You must have access to the appropriate Oracle Solaris software CD, DVD, or disk image to add OS services.
When adding OS services to an OS server, you might see an error message stating that you have inconsistent versions of the OS running on the server and the OS that you are trying to add. This error message occurs when the installed version of the OS has packages that were previously patched, and the OS services being added do not have those packages patched, because the patches have been integrated into the packages.
For example, you might have a server that is running the current Solaris release or the Oracle Solaris OS. You might also have additional OS services loaded on this server, including the Solaris 9 SPARC sun-4m OS services that have been patched. If you try to add the Solaris 8 SPARC sun-4u OS services from a CD-ROM to this server, you could get the following error message:
Error: inconsistent revision, installed package appears to have been patched resulting in it being different than the package on your media. You will need to backout all patches that patch this package before retrying the add OS service option.

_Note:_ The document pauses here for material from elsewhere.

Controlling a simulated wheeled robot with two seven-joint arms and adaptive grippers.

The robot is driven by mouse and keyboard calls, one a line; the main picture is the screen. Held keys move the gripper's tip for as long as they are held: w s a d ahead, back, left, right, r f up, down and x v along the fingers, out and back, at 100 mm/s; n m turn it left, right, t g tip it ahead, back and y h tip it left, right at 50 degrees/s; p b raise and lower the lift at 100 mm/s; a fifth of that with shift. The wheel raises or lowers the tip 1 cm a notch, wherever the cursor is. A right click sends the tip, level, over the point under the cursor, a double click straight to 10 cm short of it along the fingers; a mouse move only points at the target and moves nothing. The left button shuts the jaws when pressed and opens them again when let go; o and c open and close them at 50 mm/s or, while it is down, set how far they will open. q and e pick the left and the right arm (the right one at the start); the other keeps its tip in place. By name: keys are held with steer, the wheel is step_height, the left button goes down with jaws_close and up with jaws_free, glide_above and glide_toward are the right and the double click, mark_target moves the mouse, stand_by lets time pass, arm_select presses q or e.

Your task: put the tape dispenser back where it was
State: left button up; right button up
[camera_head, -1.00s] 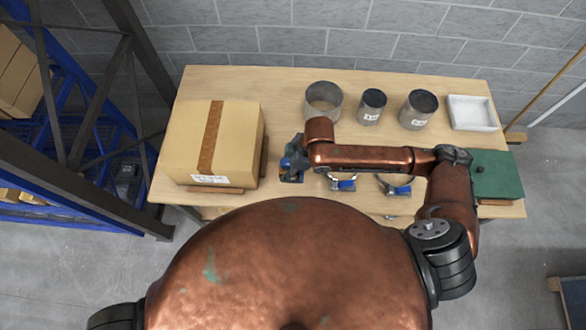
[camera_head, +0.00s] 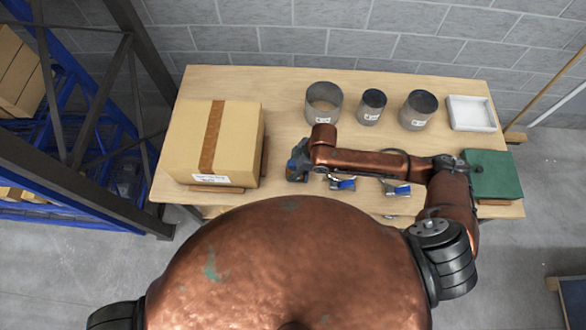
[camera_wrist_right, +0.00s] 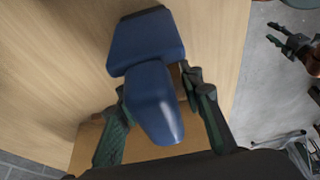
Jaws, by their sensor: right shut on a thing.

Before you set up your diskless client environment, ensure that you have the required disk space available for each diskless client directory.
In previous Solaris releases, you were prompted about diskless client support during the installation process. Starting with the Solaris 9 release, you must manually allocate an /export file system either during installation or create it after installation. See the following table for specific disk space requirements.
Table 6-7 Disk Space Recommendations for Solaris OS Servers and Diskless Clients
Note - Disk space recommendations can vary, depending on the Oracle Solaris release that is installed. For specific information about the disk space recommendations in the current Solaris release, see Disk Space Recommendations for Software Groups in Oracle Solaris 10 9/10 Installation Guide: Planning for Installation and Upgrade.